Discurso no Senado Federal

ANALISE DA PARALISAÇÃO DAS ATIVIDADES DAS UNIVERSIDADES PUBLICAS BRASILEIRAS.

Autor
Junia Marise (PDT - Partido Democrático Trabalhista/MG)
Nome completo: Júnia Marise Azeredo Coutinho
Casa
Senado Federal
Tipo
Discurso
Resumo por assunto
ENSINO SUPERIOR.:
  • ANALISE DA PARALISAÇÃO DAS ATIVIDADES DAS UNIVERSIDADES PUBLICAS BRASILEIRAS.
Publicação
Publicação no DSF de 17/04/1998 - Página 6781
Assunto
Outros > ENSINO SUPERIOR.
Indexação
  • ANALISE, GREVE, PROFESSOR, AMBITO NACIONAL, UNIVERSIDADE FEDERAL, BRASIL, RESULTADO, POLITICA, GOVERNO, FERNANDO HENRIQUE CARDOSO, PRESIDENTE DA REPUBLICA, PRIORIDADE, MINISTERIO DA EDUCAÇÃO (MEC), ENSINO FUNDAMENTAL, PREJUIZO, INSTITUIÇÃO FEDERAL DE ENSINO, ENSINO SUPERIOR.
  • CRITICA, POLITICA, GOVERNO, EDUCAÇÃO, REDUÇÃO, RECURSOS ORÇAMENTARIOS, CUSTEIO, UNIVERSIDADE, CORTE, VERBA, DESTINAÇÃO, PESQUISA CIENTIFICA E TECNOLOGICA, BOLSA DE ESTUDO, ESTUDANTE.
  • APOIO, ASSOCIAÇÃO NACIONAL, PROFESSOR, ENSINO SUPERIOR, PROGRAMA, INCENTIVO, MAGISTERIO SUPERIOR, GOVERNO, MOTIVO, DISCRIMINAÇÃO, EXCLUSÃO, APOSENTADO, TECNICO DE ADMINISTRAÇÃO, UNIVERSIDADE FEDERAL.
  • CRITICA, GOVERNO, ATRASO, DEMORA, REAJUSTAMENTO, SALARIO, PROFESSOR, UNIVERSIDADE, BRASIL, ESPECIFICAÇÃO, UNIVERSIDADE FEDERAL, MUNICIPIO, LAVRAS (MG), ESTADO DE MINAS GERAIS (MG).
  • SOLICITAÇÃO, FERNANDO HENRIQUE CARDOSO, PRESIDENTE DA REPUBLICA, URGENCIA, ADOÇÃO, PROVIDENCIA, SOLUÇÃO, CRISE, UNIVERSIDADE FEDERAL, BRASIL.

A SRª JÚNIA MARISE (Bloco/PDT-MG. Pronuncia o seguinte discurso. Sem revisão da oradora.) - Sr. Presidente, Srªs. e Srs. Senadores, retorno a esta tribuna para tratar novamente de um tema que, por sua importância e pela gravidade da situação, exige a máxima atenção por parte desta Casa. Refiro-me ao movimento de âmbito nacional que está levando à paralisação das atividades de um número crescente de universidades públicas em nosso País.

É claro que a greve causa transtornos, prejudica o andamento do semestre letivo, altera os planos pessoais e de estudos.
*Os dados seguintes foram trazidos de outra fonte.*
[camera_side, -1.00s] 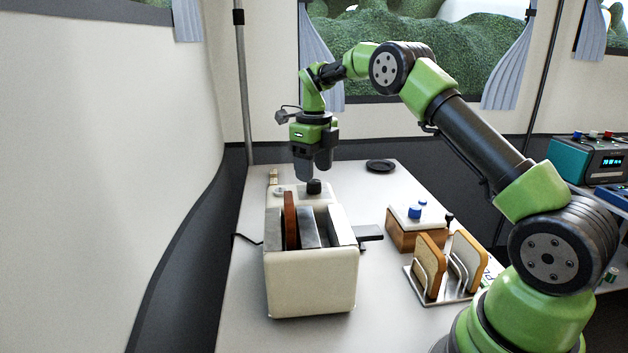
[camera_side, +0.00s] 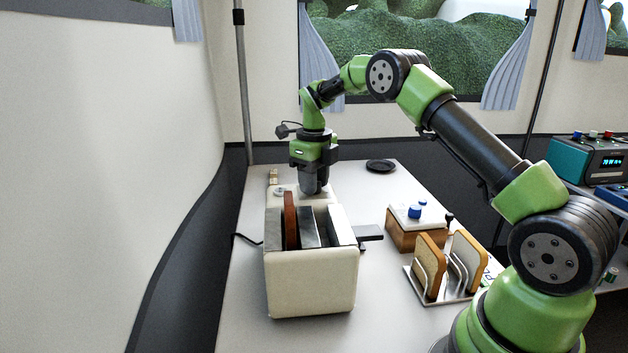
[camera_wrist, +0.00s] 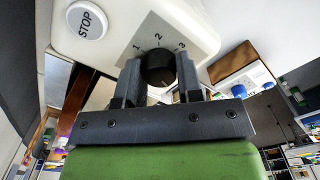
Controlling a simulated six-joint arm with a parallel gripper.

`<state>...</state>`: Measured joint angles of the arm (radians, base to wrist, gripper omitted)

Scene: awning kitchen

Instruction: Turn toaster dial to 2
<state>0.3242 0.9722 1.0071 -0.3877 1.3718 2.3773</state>
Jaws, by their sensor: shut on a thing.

No entanto, chega-se a uma situação em que esse legítimo instrumento de pressão precisa ser utilizado, especialmente quando, do outro lado - no caso, o Governo Federal e o Ministério da Educação -, cristaliza-se uma situação de descaso, intolerância e prepotência.

Por que as universidades federais brasileiras estão tomando a decisão extrema de paralisar seu trabalho acadêmico?

Antes de julgá-las, o bom senso indica a necessidade de conhecer a realidade em que se encontram os professores e as nossas Universidades.

Tendo a educação como uma de suas prioridades máximas, de acordo com o compromisso de campanha, quando cinco dedos da mão apontavam para os setores mais críticos da vida nacional a serem priorizados pela ação governamental, o Governo Fernando Henrique Cardoso parece ter cometido um erro fundamental. Ao jogar todas as fichas no ensino fundamental - reparem que nem mesmo falo de “educação básica”, que pressupõe, além do ensino fundamental obrigatório, a educação infantil e o ensino médio -, o Ministério da Educação começou a agir de modo a identificar prioridade com exclusividade.

Promovendo uma maciça campanha publicitária, o MEC deu a entender, ao País, que a universalização do acesso ao ensino fundamental, melhorando os seus indicadores de desempenho, seria o bastante para mudar a face do sistema educacional brasileiro.

Nada mais falso, Sr. Presidente, nada mais perigosamente falacioso.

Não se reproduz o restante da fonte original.